━━━ Extracted information
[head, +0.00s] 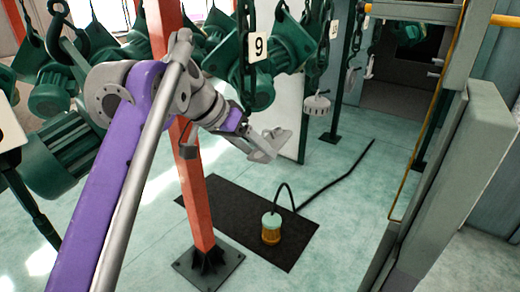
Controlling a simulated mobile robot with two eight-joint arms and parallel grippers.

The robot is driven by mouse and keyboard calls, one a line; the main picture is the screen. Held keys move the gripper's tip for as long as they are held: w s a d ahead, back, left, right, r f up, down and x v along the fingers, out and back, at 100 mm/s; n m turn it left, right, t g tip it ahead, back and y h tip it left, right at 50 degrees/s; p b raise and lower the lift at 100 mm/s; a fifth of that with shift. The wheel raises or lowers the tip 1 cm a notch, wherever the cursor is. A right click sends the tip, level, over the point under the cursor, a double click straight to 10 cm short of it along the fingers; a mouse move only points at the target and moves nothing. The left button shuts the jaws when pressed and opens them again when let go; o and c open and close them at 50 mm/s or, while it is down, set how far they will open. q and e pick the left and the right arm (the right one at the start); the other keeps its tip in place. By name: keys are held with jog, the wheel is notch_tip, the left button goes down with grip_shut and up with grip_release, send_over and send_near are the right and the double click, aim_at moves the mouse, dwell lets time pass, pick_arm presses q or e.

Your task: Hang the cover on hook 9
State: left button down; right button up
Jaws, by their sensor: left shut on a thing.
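The number plate 9 (259,47) is white and hangs beside a dark chain (245,80) at the upper middle. The hook at this place is not clear against the dark green hoist behind it. My left gripper (263,148) is below and slightly right of the plate, at the end of my purple arm. It is shut on a pale grey thing of which little shows; I cannot tell its shape, nor whether it is the cover. A pale grey round part with holes (318,103) hangs from another chain to the right. My right gripper is not in view.
An orange-red post (197,200) stands close to my left arm. Green hoists (65,150) hang at left and along the top. A grey panel (445,190) blocks the right. Pale floor (345,200) between is free.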

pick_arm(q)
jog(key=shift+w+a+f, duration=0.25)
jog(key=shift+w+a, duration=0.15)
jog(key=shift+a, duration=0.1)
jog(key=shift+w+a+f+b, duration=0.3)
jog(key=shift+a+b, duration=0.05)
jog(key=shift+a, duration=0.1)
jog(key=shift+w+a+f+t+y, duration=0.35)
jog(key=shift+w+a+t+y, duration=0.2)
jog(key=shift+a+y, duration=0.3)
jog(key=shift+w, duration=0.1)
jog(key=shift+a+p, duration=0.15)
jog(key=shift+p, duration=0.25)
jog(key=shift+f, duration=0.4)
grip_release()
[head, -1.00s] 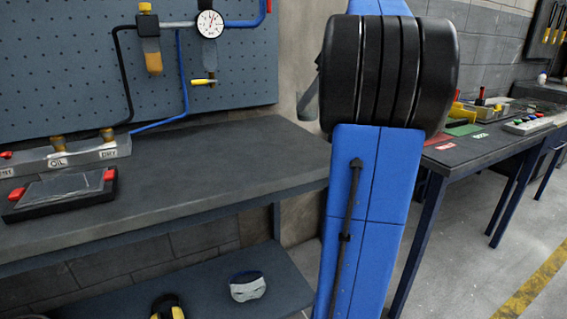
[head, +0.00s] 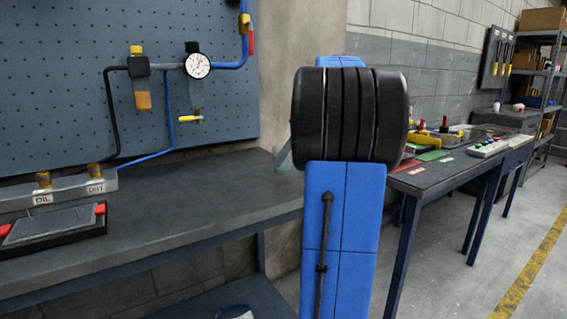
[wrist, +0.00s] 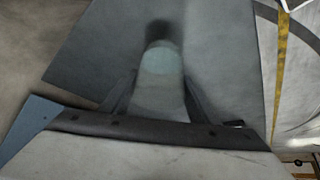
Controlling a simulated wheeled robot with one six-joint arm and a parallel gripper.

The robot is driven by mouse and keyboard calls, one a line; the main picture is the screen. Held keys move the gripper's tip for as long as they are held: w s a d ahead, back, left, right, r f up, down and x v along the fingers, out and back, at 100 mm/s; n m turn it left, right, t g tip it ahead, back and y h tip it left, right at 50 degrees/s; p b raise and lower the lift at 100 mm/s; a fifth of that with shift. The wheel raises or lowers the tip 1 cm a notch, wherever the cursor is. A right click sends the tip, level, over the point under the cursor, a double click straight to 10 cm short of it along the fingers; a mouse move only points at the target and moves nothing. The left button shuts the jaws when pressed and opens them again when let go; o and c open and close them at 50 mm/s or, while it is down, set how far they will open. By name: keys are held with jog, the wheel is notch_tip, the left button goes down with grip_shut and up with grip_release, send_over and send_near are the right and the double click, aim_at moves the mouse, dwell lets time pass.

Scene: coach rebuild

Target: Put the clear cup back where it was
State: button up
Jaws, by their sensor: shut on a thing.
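The clear cup (wrist: 162,72) shows in the wrist view as a pale, see-through round shape, seen from close up. My gripper (wrist: 160,88) is shut on it, with one dark finger on either side. A dark flat surface (wrist: 215,50) lies beyond the cup; the gap between them is hard to judge. In the head view my blue and black arm stands in front and hides most of the gripper. A small pale grey-green piece shows left of the arm; I cannot tell what it is.
A dark workbench (head: 190,205) with a black tray (head: 55,240) stands at left below a pegboard (head: 60,40) with a gauge (head: 198,65). At right, a table (head: 440,180) holds several coloured items. Open floor (head: 450,285) with a yellow line (head: 528,270) lies at right.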

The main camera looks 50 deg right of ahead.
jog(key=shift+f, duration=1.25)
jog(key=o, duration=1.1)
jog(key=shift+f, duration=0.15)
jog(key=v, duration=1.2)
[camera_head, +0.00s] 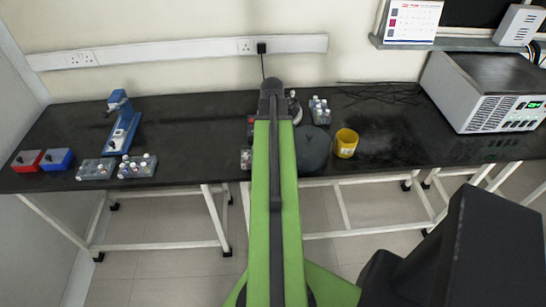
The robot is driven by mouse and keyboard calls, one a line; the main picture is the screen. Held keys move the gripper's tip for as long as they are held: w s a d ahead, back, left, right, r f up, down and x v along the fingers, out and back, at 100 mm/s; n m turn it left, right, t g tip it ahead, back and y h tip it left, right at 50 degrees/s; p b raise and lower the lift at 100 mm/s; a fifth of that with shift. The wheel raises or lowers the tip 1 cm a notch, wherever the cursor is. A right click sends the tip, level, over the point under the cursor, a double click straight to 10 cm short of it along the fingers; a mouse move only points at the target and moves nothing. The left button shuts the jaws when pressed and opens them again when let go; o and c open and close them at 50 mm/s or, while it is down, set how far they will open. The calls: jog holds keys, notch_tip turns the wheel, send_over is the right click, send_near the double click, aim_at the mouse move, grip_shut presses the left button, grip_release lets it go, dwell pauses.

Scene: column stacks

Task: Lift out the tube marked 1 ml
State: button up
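Small tubes with white, blue and red tops stand in grey racks on the black bench. One rack (96,169) and a second rack (137,166) are at the front left. Another rack (320,111) with tubes is behind the bench's middle, right of my arm. Part of a rack (246,159) shows just left of my arm. No marking such as 1 ml can be read at this size. My green arm reaches forward over the bench, and its dark end covers what lies beneath it. I cannot make out gripper fingers.
A red box (27,161), a blue box (57,160) and a blue-and-white device (122,128) stand at left. A yellow container (346,143) and a dark round object (312,148) are right of my arm. A large grey instrument (486,92) fills the right end. The bench between left racks and arm is clear.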

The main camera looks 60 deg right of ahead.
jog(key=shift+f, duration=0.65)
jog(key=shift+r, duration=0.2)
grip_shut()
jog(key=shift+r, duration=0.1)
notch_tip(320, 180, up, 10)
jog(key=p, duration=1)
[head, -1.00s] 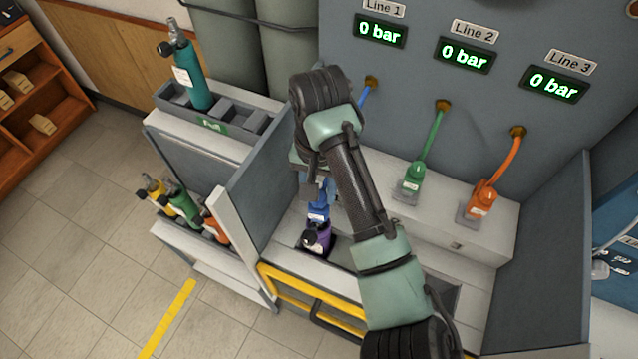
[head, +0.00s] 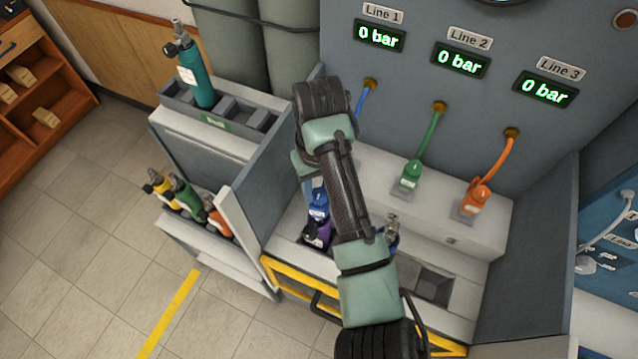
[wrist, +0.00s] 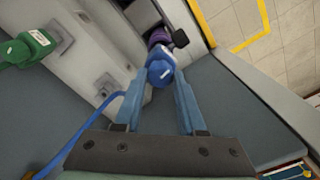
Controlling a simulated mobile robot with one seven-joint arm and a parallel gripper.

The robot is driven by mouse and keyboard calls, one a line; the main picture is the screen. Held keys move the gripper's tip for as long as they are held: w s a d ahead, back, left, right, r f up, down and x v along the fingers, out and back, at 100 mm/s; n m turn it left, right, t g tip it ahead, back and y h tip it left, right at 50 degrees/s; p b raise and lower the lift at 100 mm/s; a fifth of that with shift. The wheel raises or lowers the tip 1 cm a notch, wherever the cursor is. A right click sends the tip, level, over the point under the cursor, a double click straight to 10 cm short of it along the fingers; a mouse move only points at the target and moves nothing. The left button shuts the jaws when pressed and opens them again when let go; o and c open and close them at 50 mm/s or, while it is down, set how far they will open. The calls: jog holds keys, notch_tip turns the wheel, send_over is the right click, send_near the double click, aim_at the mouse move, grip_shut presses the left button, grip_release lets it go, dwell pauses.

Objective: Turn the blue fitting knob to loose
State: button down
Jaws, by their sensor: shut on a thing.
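The blue fitting with its knob (head: 318,206) sits on top of a purple bottle (head: 316,236) in the bench's front recess. In the wrist view the blue knob (wrist: 160,72) lies between the two light-blue fingers of my gripper (wrist: 160,80), which is shut on it. The purple bottle's neck shows just beyond the knob, with a small black part beside it. In the head view my arm hides most of the gripper. The knob's exact turn angle cannot be told.
A dark blue bottle (head: 391,237) stands partly behind my forearm. Green (head: 411,176) and orange (head: 476,197) fittings sit on the ledge, with hoses to the panel. The left divider wall (head: 262,190) is close to the gripper. All displays read 0 bar.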

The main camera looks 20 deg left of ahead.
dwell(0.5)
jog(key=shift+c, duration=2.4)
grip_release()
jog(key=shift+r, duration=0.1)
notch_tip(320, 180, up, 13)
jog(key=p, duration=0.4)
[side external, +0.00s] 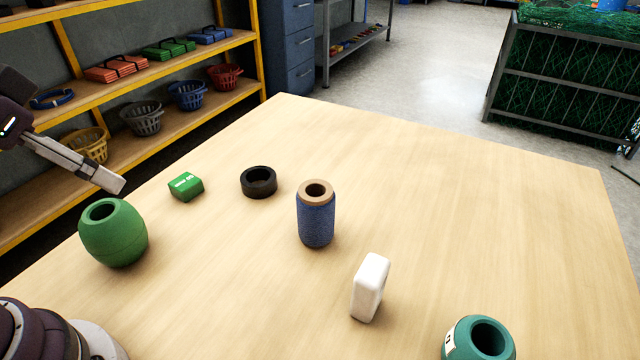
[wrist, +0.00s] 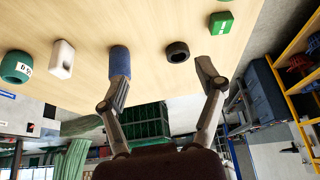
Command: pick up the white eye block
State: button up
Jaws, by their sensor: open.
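The white eye block (side external: 370,287) stands upright on the wooden table, toward the front right in the side view. In the wrist view the white block (wrist: 62,59) is at the upper left, with a dark slot or hole in its top. My gripper (side external: 118,185) is at the left edge of the side view, above the table's left part and well away from the block. In the wrist view my gripper (wrist: 160,82) has its two fingers spread wide with nothing between them.
A blue spool (side external: 316,220) stands behind the block, and a teal float (side external: 478,340) is to its front right. A black ring (side external: 258,182), a small green box (side external: 186,186) and a green barrel float (side external: 113,233) are farther left. The table's right side (side external: 500,220) is clear.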

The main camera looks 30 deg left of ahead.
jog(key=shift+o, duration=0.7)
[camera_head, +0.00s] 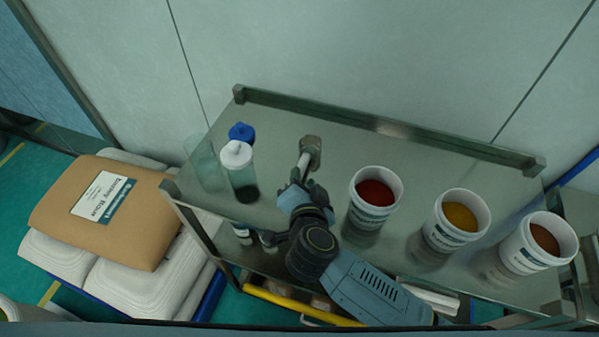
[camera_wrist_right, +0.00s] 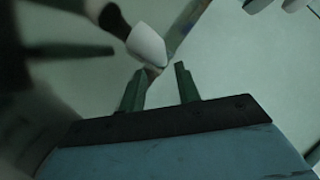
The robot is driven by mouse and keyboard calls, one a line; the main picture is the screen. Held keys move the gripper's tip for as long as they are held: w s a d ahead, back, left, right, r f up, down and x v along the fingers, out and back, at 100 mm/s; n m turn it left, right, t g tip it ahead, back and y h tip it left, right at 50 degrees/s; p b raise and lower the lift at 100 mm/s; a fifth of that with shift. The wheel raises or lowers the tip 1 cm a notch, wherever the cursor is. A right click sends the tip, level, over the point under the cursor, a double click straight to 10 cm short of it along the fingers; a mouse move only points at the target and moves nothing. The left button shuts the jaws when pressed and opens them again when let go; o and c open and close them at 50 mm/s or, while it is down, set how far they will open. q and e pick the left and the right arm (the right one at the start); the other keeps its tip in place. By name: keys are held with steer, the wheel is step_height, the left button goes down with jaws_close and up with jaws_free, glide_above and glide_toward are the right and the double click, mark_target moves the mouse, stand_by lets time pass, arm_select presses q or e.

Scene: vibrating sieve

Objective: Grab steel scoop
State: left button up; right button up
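The steel scoop (camera_head: 311,147) lies on the top shelf of the metal cart, its handle slanting down toward my right gripper. My right gripper (camera_head: 297,184) is at the near end of that handle in the head view; I cannot tell whether it touches it. In the right wrist view, the fingers of my right gripper (camera_wrist_right: 160,88) stand apart with a gap between them, and nothing is clearly clamped there. The dim wrist view does not show the scoop clearly. My left gripper is not in view.
Tubs of red (camera_head: 375,195), yellow (camera_head: 457,217) and brown powder (camera_head: 538,243) stand right of my right gripper. A white-capped bottle (camera_head: 238,170) and a blue-capped bottle (camera_head: 242,132) stand left. A raised rail (camera_head: 380,124) edges the cart's back. A brown sack (camera_head: 110,210) lies further left.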

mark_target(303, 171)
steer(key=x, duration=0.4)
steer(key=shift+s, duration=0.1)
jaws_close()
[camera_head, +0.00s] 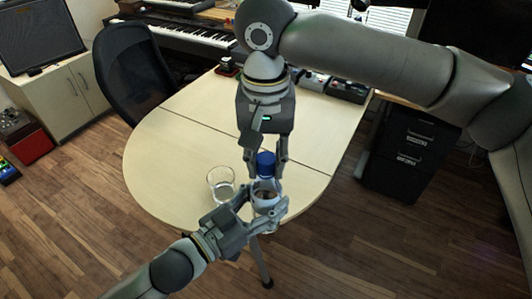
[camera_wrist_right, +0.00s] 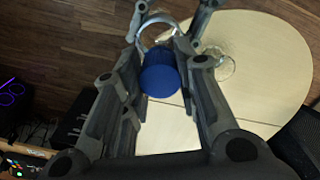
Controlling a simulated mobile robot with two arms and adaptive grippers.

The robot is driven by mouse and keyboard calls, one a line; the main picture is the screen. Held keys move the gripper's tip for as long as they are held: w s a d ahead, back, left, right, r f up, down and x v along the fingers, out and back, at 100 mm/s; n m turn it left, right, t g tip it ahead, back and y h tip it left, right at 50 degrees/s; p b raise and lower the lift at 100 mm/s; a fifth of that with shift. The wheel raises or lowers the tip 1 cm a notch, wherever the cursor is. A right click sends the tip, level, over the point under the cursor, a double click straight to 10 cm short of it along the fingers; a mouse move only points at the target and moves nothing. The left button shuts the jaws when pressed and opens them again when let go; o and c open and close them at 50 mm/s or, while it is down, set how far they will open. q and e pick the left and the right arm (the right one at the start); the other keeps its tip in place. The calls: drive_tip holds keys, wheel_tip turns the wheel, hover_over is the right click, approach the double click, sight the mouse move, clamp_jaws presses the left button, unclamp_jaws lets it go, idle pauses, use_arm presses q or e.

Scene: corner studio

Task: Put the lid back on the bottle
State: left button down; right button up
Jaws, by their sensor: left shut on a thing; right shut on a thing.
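The blue lid (camera_head: 265,163) is between the fingers of my right gripper (camera_head: 265,168), which is shut on it and points downward from above. In the right wrist view the lid (camera_wrist_right: 161,77) shows as a blue round shape between the fingers of my right gripper (camera_wrist_right: 160,85). The bottle (camera_head: 264,196) is clear, stands upright below the lid, and my left gripper (camera_head: 265,208) is shut around it. The lid is directly above the bottle's top. I cannot tell whether the two touch, because the fingers hide the join.
A clear drinking glass (camera_head: 221,187) stands on the pale table (camera_head: 175,165) just left of the bottle. The table is otherwise mostly clear. A black chair (camera_head: 133,75) is at the left, a dark drawer cabinet (camera_head: 408,150) at the right, and a keyboard (camera_head: 185,36) behind.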

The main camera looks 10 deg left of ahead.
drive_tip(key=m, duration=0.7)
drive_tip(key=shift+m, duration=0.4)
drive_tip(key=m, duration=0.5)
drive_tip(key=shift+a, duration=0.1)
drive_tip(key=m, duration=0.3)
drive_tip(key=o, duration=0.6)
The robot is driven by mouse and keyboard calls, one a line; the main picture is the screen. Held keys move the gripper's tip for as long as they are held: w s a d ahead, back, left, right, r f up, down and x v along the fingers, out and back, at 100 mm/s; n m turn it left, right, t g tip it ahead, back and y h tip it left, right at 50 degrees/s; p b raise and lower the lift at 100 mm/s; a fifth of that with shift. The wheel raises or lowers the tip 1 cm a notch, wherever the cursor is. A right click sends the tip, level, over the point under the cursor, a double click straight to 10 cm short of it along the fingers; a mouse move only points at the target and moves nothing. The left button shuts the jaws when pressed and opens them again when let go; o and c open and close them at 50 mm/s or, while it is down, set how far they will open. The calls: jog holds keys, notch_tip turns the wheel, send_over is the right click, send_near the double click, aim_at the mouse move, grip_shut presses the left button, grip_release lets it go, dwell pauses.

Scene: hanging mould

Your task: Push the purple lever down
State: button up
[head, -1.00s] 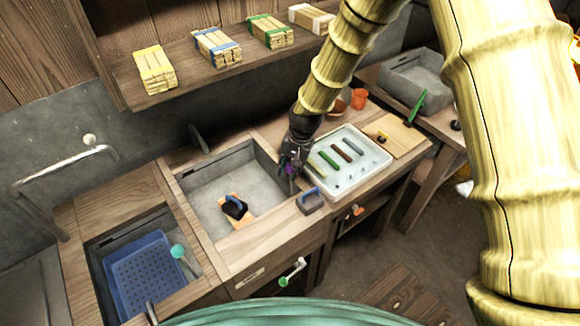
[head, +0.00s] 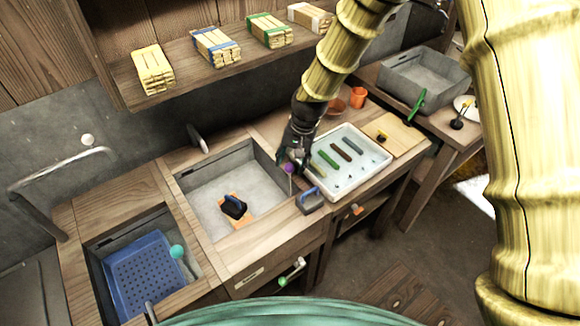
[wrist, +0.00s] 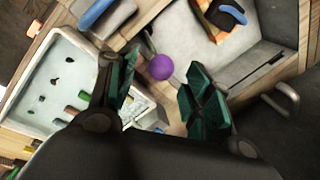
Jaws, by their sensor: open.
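The purple lever has a round purple knob (head: 289,168) on a thin pale rod, at the right edge of the grey sink (head: 190,197). The rod points upward in the head view. In the wrist view the purple knob (wrist: 161,67) shows between and just beyond my fingertips. My gripper (head: 287,158) is right by the knob and partly hides the area behind it. In the wrist view my gripper (wrist: 158,85) is open, with green fingers on either side of the knob. I cannot tell whether a finger touches it.
A white tray (head: 345,190) with coloured sticks lies right of the gripper. A blue-handled block (head: 311,201) stands in front of the lever. A teal-knobbed lever (head: 177,252) stands by the blue basin at left.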

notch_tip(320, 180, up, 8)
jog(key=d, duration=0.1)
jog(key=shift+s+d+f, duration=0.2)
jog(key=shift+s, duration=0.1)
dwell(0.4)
━━━━━━
■ **Task description**: Word for word, give again the lines from the first entry to the line with "Controlling a simulated mobile robot with two eight-joint", inclusive. Exclude the pictures.

■ **Answer to this exercise**:
[head, +0.00s] 
Controlling a simulated mobile robot with two eight-joint arms and parallel grippers.

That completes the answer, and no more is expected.